--- start ---

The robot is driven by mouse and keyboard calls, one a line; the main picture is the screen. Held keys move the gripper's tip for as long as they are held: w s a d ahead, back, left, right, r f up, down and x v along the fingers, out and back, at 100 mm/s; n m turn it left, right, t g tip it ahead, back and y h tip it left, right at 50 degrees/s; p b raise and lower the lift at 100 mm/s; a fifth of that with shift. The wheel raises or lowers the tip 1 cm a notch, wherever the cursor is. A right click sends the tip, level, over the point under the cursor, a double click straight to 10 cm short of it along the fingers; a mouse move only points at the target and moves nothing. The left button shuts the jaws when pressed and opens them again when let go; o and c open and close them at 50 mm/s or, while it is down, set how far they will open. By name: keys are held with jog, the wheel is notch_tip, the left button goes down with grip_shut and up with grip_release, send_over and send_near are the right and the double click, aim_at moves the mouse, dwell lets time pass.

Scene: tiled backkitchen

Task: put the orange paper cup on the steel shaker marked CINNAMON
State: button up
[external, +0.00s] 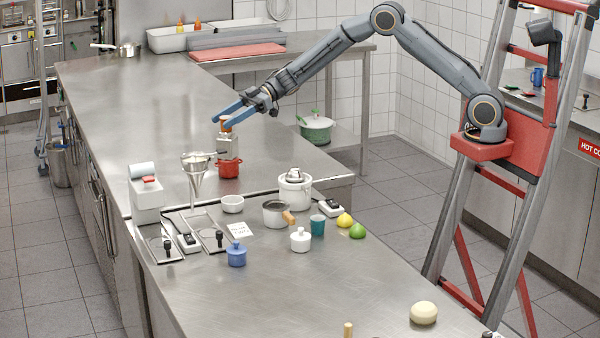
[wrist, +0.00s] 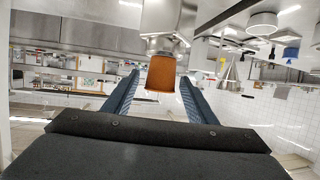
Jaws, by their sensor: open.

--- end ---

THE EXERCISE:
Output each line exactly; omit every picture.

SOLVED PROBLEM:
The robot is driven by mouse and keyboard calls, one a line; the main picture is the screen. Held keys move the gripper's tip for as long as they are held: w s a d ahead, back, left, right, r f up, down and x v along the fingers, out and back, at 100 mm/s; n m turn it left, right, t g tip it ahead, back and y h tip it left, right at 50 degrees/s; p b raise and lower the lift at 100 mm/s; a fifth of that with shift. The wheel raises or lowers the tip 1 cm a notch, wherever the cursor is. A right click sends the tip, level, over the point under the cursor, a double click straight to 10 cm short of it along the fingers; a mouse move only points at the target and moves nothing. The left button shuts the jaws when pressed and opens them again when let go; o and c open and close them at 50 mm/s or, while it is down, set how far they will open. By name: keys are held with jog, the wheel is notch_tip, the left button goes down with grip_shut and up with grip_release, send_over and send_near are the right and the double click, aim_at moves the mouse, dwell lets time pass.

Scene: tiled backkitchen

Task: put the orange paper cup on the steel shaker marked CINNAMON
State: button up
[external, +0.00s] 
[wrist, +0.00s] 
Jaws, by their sensor: open.

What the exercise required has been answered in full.